* Begin Source records *

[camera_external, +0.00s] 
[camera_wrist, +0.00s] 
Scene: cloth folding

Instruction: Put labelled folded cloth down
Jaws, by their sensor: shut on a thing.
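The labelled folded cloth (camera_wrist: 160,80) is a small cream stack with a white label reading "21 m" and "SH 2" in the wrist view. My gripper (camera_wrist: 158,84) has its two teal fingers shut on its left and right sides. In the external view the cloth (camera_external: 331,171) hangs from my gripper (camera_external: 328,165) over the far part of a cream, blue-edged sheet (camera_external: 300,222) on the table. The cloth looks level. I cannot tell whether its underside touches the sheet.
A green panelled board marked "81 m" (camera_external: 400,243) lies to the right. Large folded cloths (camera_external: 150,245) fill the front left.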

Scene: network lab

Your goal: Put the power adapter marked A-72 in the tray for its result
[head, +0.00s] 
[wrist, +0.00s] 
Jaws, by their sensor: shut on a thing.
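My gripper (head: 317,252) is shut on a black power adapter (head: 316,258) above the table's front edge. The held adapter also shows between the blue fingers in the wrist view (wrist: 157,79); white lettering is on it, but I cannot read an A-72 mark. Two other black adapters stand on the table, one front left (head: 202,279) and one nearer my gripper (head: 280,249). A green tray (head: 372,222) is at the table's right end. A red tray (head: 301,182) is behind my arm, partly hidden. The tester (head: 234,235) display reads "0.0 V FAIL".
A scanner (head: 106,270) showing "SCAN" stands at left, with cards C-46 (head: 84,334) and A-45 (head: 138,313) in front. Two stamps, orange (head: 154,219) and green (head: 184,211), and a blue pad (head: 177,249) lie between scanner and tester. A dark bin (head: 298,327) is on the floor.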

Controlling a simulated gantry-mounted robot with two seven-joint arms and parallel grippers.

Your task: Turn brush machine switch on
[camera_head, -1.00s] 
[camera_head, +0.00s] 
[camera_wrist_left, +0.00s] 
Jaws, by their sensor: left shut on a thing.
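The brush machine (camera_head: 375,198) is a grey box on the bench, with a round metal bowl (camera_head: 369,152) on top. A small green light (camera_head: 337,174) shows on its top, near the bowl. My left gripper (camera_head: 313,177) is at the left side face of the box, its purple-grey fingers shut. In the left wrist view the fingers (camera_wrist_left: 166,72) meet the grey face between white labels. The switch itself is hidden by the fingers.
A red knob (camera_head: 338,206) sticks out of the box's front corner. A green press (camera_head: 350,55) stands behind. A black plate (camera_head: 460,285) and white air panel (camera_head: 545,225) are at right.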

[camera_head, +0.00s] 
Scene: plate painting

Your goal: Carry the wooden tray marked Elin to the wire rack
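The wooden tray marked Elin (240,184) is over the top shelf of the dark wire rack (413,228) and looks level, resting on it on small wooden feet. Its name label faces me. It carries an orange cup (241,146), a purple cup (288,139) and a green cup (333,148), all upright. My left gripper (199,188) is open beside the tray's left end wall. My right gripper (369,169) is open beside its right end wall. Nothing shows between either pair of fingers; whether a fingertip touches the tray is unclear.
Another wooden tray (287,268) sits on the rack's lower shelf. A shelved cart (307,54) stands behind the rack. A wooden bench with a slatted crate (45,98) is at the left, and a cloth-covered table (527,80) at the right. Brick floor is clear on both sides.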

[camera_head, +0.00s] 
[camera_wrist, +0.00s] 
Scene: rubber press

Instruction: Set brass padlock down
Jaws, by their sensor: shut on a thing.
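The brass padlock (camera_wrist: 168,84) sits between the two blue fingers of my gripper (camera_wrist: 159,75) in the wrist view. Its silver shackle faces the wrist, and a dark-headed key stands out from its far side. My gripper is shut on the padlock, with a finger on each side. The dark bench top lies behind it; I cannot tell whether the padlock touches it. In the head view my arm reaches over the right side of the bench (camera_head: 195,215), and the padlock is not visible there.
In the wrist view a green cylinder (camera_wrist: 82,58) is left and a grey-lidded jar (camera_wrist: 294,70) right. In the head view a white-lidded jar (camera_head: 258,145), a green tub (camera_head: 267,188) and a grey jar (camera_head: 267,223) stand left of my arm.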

* End Source records *

Return all of the entries word for word.

Response to the exercise —
[camera_external, +0.00s] 
[camera_wrist, +0.00s] 
Scene: cloth folding

Instruction: Put labelled folded cloth down
Jaws, by their sensor: shut on a thing.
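The labelled folded cloth (camera_wrist: 160,80) is a small cream stack with a white label reading "21 m" and "SH 2" in the wrist view. My gripper (camera_wrist: 158,84) has its two teal fingers shut on its left and right sides. In the external view the cloth (camera_external: 331,171) hangs from my gripper (camera_external: 328,165) over the far part of a cream, blue-edged sheet (camera_external: 300,222) on the table. The cloth looks level. I cannot tell whether its underside touches the sheet.
A green panelled board marked "81 m" (camera_external: 400,243) lies to the right. Large folded cloths (camera_external: 150,245) fill the front left.

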Scene: network lab

Your goal: Put the power adapter marked A-72 in the tray for its result
[head, +0.00s] 
[wrist, +0.00s] 
Jaws, by their sensor: shut on a thing.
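My gripper (head: 317,252) is shut on a black power adapter (head: 316,258) above the table's front edge. The held adapter also shows between the blue fingers in the wrist view (wrist: 157,79); white lettering is on it, but I cannot read an A-72 mark. Two other black adapters stand on the table, one front left (head: 202,279) and one nearer my gripper (head: 280,249). A green tray (head: 372,222) is at the table's right end. A red tray (head: 301,182) is behind my arm, partly hidden. The tester (head: 234,235) display reads "0.0 V FAIL".
A scanner (head: 106,270) showing "SCAN" stands at left, with cards C-46 (head: 84,334) and A-45 (head: 138,313) in front. Two stamps, orange (head: 154,219) and green (head: 184,211), and a blue pad (head: 177,249) lie between scanner and tester. A dark bin (head: 298,327) is on the floor.

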Controlling a simulated gantry-mounted robot with two seven-joint arms and parallel grippers.

Your task: Turn brush machine switch on
[camera_head, -1.00s] 
[camera_head, +0.00s] 
[camera_wrist_left, +0.00s] 
Jaws, by their sensor: left shut on a thing.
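The brush machine (camera_head: 375,198) is a grey box on the bench, with a round metal bowl (camera_head: 369,152) on top. A small green light (camera_head: 337,174) shows on its top, near the bowl. My left gripper (camera_head: 313,177) is at the left side face of the box, its purple-grey fingers shut. In the left wrist view the fingers (camera_wrist_left: 166,72) meet the grey face between white labels. The switch itself is hidden by the fingers.
A red knob (camera_head: 338,206) sticks out of the box's front corner. A green press (camera_head: 350,55) stands behind. A black plate (camera_head: 460,285) and white air panel (camera_head: 545,225) are at right.

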[camera_head, +0.00s] 
Scene: plate painting

Your goal: Carry the wooden tray marked Elin to the wire rack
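The wooden tray marked Elin (240,184) is over the top shelf of the dark wire rack (413,228) and looks level, resting on it on small wooden feet. Its name label faces me. It carries an orange cup (241,146), a purple cup (288,139) and a green cup (333,148), all upright. My left gripper (199,188) is open beside the tray's left end wall. My right gripper (369,169) is open beside its right end wall. Nothing shows between either pair of fingers; whether a fingertip touches the tray is unclear.
Another wooden tray (287,268) sits on the rack's lower shelf. A shelved cart (307,54) stands behind the rack. A wooden bench with a slatted crate (45,98) is at the left, and a cloth-covered table (527,80) at the right. Brick floor is clear on both sides.

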[camera_head, +0.00s] 
[camera_wrist, +0.00s] 
Scene: rubber press

Instruction: Set brass padlock down
Jaws, by their sensor: shut on a thing.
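The brass padlock (camera_wrist: 168,84) sits between the two blue fingers of my gripper (camera_wrist: 159,75) in the wrist view. Its silver shackle faces the wrist, and a dark-headed key stands out from its far side. My gripper is shut on the padlock, with a finger on each side. The dark bench top lies behind it; I cannot tell whether the padlock touches it. In the head view my arm reaches over the right side of the bench (camera_head: 195,215), and the padlock is not visible there.
In the wrist view a green cylinder (camera_wrist: 82,58) is left and a grey-lidded jar (camera_wrist: 294,70) right. In the head view a white-lidded jar (camera_head: 258,145), a green tub (camera_head: 267,188) and a grey jar (camera_head: 267,223) stand left of my arm.

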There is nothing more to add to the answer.